Relatywnie długo, bo prawie pół roku, zajęło mi rozpoczęcie prac nad frakcją Chaos Knights od momentu wydania boxa armijnego. Pomysłu na kolorystykę z początku w ogóle nie było. Po złożeniu modeli i zapoznaniu się z właściwościami każdego z domów wybór padł na Vextrix. Wtedy był to przerzut jednej kostki trafienia w fazie strzeleckiej. Poza tym w zielonym kolorze czułem się całkiem nieźle. Cały roku 2023 grałem modelami niepomalowanymi, zawsze była jakaś wymówka.
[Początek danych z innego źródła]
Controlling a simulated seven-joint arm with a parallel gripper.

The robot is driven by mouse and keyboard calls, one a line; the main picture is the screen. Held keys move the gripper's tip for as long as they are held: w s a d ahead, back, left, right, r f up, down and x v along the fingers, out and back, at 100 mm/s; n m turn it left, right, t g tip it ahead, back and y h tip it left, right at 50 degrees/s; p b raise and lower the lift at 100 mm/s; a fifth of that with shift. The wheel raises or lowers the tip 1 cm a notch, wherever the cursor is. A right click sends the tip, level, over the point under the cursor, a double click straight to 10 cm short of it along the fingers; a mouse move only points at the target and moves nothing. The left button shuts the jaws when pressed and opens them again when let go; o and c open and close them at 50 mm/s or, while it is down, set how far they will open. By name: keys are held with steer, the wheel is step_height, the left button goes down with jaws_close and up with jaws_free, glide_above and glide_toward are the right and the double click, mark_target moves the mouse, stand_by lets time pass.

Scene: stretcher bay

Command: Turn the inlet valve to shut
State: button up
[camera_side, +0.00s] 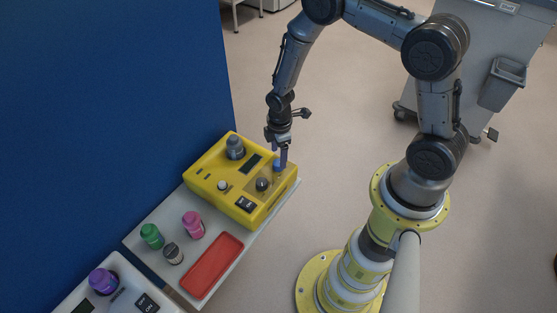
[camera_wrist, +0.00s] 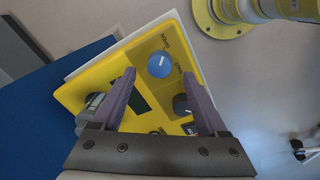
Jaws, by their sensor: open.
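A yellow device (camera_side: 212,196) has a blue knob (camera_side: 277,165) and a dark knob (camera_side: 262,184) on its top. In the wrist view, the blue knob (camera_wrist: 160,65) shows a short white mark. The dark knob (camera_wrist: 182,103) also has a white mark and is partly covered by the right finger. Small labels lie beside both knobs, too blurred to tell surely which is the inlet. My gripper (camera_side: 277,154) is open and empty, pointing down close to the blue knob. In the wrist view my gripper (camera_wrist: 158,80) has its purple fingers spread, with the blue knob showing beyond their tips.
The device also carries a grey round part (camera_side: 235,147), a white button (camera_side: 222,185) and a rocker switch (camera_side: 245,204). Green (camera_side: 152,237), pink (camera_side: 193,226) and dark (camera_side: 173,254) containers and a red tray (camera_side: 196,279) sit nearby. A blue wall (camera_side: 110,110) stands behind.

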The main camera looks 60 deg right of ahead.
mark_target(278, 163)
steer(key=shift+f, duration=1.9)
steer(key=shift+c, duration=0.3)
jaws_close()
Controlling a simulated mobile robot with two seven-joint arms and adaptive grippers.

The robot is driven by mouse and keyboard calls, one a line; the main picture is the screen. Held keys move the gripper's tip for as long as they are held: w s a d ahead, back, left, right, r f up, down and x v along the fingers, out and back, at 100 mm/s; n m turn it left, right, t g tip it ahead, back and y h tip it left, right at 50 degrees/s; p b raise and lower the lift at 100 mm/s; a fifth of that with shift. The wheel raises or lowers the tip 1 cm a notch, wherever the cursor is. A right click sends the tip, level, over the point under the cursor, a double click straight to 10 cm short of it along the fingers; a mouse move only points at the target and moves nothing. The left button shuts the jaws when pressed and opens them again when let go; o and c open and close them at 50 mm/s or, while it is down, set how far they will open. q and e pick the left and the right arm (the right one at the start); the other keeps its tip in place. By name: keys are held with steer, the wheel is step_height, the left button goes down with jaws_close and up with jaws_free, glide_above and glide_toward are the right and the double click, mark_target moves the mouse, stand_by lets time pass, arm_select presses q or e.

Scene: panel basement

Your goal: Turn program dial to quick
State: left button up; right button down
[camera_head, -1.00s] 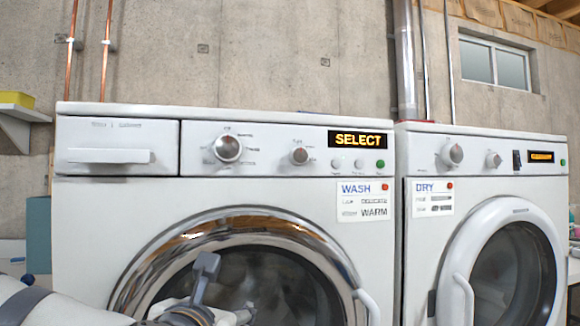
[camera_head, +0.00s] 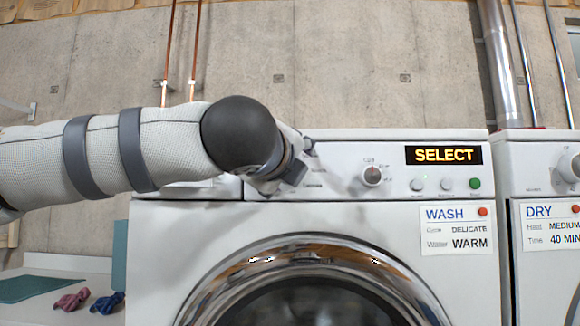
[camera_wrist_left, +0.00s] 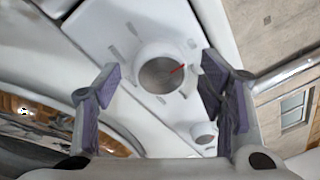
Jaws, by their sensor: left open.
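The washer's large program dial (camera_wrist_left: 160,73) is a round white knob with a grey face and a red pointer line, seen in the left wrist view. Its surrounding labels are too blurred to read. My left gripper (camera_wrist_left: 158,80) is open, its purple-grey pads on either side of the dial; I cannot tell whether they touch it. In the head view my left gripper (camera_head: 292,172) is at the washer panel, and my arm hides the large dial. The smaller washer dial (camera_head: 372,175) is to its right. The washer display (camera_head: 443,155) reads SELECT. My right gripper is not in view.
Several round buttons (camera_head: 446,184) sit below the display. The WASH card (camera_head: 455,230) shows DELICATE and WARM. The dryer (camera_head: 540,172) stands at the right. Pink and blue cloths (camera_head: 72,300) lie at lower left. The smaller dial also shows in the wrist view (camera_wrist_left: 204,133).

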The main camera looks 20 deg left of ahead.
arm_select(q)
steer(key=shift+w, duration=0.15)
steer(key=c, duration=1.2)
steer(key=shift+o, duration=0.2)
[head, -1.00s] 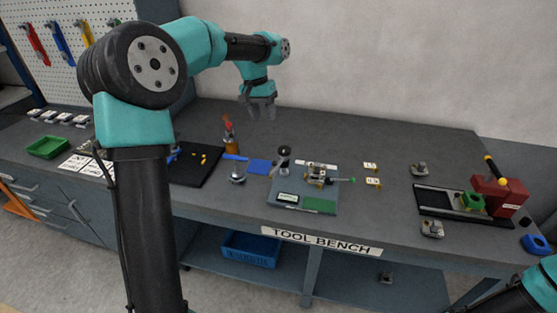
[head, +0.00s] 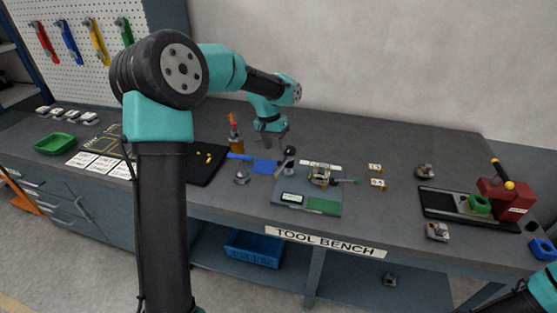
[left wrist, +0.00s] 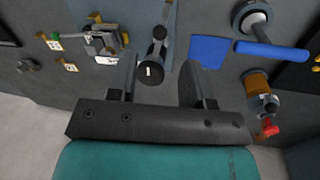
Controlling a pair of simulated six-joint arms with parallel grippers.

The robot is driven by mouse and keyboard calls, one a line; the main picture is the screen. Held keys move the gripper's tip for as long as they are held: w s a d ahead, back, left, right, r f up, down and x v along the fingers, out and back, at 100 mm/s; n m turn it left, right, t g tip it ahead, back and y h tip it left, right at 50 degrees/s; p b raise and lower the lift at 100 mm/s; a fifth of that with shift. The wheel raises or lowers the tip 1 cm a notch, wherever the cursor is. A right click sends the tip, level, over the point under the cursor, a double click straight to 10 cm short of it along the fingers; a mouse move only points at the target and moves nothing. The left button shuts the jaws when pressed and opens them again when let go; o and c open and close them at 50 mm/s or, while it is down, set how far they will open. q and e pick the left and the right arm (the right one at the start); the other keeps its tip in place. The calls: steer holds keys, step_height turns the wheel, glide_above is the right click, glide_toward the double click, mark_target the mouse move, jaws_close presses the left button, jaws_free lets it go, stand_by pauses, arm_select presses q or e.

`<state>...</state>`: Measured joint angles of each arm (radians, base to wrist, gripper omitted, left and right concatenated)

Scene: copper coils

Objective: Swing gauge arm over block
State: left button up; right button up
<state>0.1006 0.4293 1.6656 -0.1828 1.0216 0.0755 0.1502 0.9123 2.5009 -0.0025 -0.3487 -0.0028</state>
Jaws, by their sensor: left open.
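A small dark gauge stand (head: 285,160) with a round black head stands at the left edge of the grey plate (head: 281,208). In the left wrist view, its black round part with a white mark (left wrist: 151,72) lies between the fingers. A small metal fixture with a block (head: 320,175) and a green-tipped handle sits on the plate to the right of the gauge. My left gripper (head: 272,138) hangs open and empty above and behind the gauge; its two fingers (left wrist: 158,68) show apart in the left wrist view.
Small yellow-marked tags (head: 377,184) lie to the right. A red press (head: 505,200) stands far right. The bench behind is clear.

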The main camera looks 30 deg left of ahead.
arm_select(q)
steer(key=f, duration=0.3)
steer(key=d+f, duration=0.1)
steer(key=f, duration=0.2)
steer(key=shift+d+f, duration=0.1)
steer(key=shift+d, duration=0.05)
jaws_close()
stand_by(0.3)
W 2024 roku pojawił się Leviathan i temat malowania został odłożony na "kiedyś w przyszłości". Obecne tempo wydawania modeli przez GW jest wręcz mordercze. Sami wiecie jak zresztą jest. Wystarczy poruszać się w kilku grach od GW aby co chwila być zasypywanym nowinkami.
Wracając do malowania. W 10tej edycji w kwestii kolorystyki nic się dla mnie nie zmieniło. Nadal w planach miałem schemat zielono - czarny domu Vextrix.
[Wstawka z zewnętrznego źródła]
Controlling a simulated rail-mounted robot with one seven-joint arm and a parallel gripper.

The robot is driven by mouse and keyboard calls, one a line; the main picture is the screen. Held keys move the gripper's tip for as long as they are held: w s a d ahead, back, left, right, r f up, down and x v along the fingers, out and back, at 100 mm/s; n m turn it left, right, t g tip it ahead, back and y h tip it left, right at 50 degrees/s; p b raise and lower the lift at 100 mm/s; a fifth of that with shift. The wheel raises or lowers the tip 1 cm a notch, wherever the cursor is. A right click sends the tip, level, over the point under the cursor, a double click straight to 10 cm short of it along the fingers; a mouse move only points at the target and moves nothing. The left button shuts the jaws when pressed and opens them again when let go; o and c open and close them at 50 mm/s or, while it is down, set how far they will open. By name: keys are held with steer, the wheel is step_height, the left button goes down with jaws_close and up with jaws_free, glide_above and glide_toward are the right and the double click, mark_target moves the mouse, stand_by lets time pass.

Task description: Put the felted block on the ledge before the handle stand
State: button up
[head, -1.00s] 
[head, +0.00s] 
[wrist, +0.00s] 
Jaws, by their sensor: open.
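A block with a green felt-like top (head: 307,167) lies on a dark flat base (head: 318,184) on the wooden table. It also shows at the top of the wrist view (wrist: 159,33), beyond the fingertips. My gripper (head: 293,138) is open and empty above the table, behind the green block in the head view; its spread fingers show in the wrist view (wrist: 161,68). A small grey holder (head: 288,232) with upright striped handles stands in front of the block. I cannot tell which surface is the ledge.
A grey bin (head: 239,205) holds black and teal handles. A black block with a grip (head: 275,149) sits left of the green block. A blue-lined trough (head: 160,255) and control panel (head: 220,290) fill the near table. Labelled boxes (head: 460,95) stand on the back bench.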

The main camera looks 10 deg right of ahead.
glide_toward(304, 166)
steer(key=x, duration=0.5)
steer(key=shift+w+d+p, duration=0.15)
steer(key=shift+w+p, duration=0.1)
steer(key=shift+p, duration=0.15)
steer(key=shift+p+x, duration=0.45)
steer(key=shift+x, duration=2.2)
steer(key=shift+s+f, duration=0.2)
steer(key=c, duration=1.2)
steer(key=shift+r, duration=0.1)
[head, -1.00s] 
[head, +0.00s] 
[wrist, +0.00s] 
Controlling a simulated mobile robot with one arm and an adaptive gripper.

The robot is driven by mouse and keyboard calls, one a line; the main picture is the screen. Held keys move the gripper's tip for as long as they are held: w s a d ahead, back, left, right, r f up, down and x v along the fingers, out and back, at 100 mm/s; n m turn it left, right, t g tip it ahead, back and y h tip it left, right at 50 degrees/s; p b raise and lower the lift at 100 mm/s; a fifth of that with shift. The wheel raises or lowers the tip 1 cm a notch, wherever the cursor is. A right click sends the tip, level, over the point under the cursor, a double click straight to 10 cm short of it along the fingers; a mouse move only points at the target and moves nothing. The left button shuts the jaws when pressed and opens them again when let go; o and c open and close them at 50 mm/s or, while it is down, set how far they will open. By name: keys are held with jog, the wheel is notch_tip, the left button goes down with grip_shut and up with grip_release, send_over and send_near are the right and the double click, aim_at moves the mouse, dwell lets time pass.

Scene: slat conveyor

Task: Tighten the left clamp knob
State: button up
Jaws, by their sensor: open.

Drobne zmiany się pojawią, ale na uzyskaniu takiej zieleni zależało mi najbardziej. Od długiego czasu maluję farbami od Scale 75. Tam nie ma odnośników do farb GW i trzeba było się trochę nagimnastykować. Na czarnym podkładzie nałożyłem odpowiednio trzy kolory: Burnt Sienna, biały, Alizarin Gren oraz zmieszany z zielonym w stosunku mniej więcej 1:1 Vanilla White.
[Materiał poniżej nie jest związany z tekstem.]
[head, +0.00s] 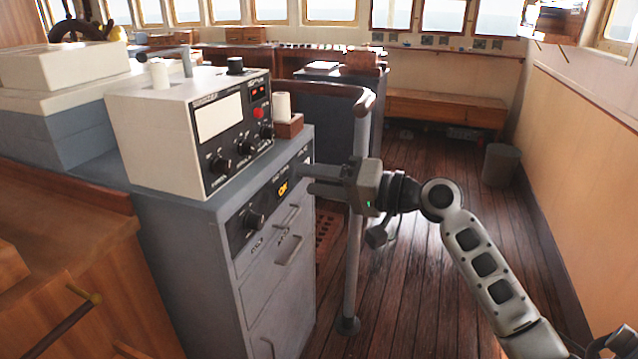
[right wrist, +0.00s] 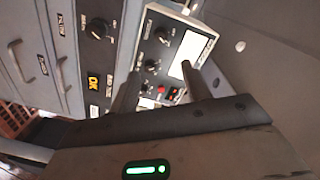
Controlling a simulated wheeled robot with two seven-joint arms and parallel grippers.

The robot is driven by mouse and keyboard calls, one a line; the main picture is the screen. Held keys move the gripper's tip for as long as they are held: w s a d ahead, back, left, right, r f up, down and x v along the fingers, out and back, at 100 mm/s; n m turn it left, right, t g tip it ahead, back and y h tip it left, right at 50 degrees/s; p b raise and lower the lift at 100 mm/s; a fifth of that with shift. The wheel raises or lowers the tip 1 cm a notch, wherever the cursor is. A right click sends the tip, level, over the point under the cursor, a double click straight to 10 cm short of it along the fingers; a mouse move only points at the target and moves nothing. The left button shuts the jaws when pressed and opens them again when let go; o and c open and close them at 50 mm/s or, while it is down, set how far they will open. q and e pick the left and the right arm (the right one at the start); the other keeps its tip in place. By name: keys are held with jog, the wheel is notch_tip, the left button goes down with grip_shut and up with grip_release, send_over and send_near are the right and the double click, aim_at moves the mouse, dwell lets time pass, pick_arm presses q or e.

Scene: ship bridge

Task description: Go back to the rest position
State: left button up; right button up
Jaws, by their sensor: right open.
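My right gripper (head: 312,180) is in the middle of the head view, its arm coming in from the lower right. I cannot tell whether a fingertip touches the panel. My left gripper is not in view.
A white instrument box (head: 150,140) with knobs and a red button stands on the cabinet. A metal post (head: 354,260) with a wooden rail rises close behind my right gripper. A grey bin (head: 501,165) stands by the right wall. The wooden floor (head: 440,250) between is clear.

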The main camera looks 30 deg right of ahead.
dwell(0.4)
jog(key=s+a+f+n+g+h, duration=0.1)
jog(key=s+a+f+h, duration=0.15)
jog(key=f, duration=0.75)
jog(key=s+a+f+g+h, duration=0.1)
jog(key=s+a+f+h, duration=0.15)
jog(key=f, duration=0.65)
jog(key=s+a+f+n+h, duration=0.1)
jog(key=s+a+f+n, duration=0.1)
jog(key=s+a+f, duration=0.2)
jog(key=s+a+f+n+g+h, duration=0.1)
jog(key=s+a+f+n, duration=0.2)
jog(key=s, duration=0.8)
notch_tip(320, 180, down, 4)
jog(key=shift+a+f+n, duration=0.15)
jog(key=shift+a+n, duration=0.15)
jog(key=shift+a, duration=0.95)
Pierwszym krokiem było nałożenie Burnt Sienna na całość górnego pancerza. Następnie od góry zarzuciłem biały.
Kolejnym krokiem było nałożenie Alizarin Green, a następnie w miejscach gdzie na zdjęciu widać nałożony biały, nałożyłem mieszankę Alizarin Green i Vanilla White.
Następnie wyodrębniłem elementy pokrywając je czarną farbą.
Momentalnie skorupa zaczęła wyglądać o niebo lepiej. Do elementów miedzianych użyłem farby Balthasar Gold, którą rozjaśniłem docelowo dodając Citrine Alchemy (Scale 75). Leadbelcherem pokryłem elementy srebrne, które następnie zwashowałem w całości mieszanką Agraxa i Reiklanda. Ostatnim krokiem było wyciągnięcie krawędzi Chainbreakerem. Wszelakie obdrapania farby powstały przy użyciu gąbki oraz farby Burnt Umber (Scale 75).
Czarny w zasadzie tylko wykrawędziowałem wykorzystując Eshin Grey i Administratum Grey.
Zapewne najwięcej powierzchni zajmuje w tym modelu srebro. Zastanawiałem się jak do niego podejść aby wyglądało ciekawie. Docelowo chciałem efekt, jaki udało mi się osiągnąć malując teren z Kill Team Octarius. No może za wyjątkiem takiej ilości rdzy.
Aby przyspieszyć proces malowania skorzystałem ze sprayu Gunmetal od Vallejo. Następnie nałożyłem ok 3 - 4 warstw mieszanki 1:1 washów Agrax i Reikland, a po wyschnięciu wydrybrushowałem całość Leadbelcherem. Wielkiej filozofii tu nie było.
I to w zasadzie wszystko czym chciałbym się na ten moment podzielić. Dla porównania wrzucę jeszcze jedną fotkę.
Wydaje mi się, że w miarę dobrze udało się odtworzyć schemat kolorystyczny frakcji. Dziękuję za uwagę i do następnego razu.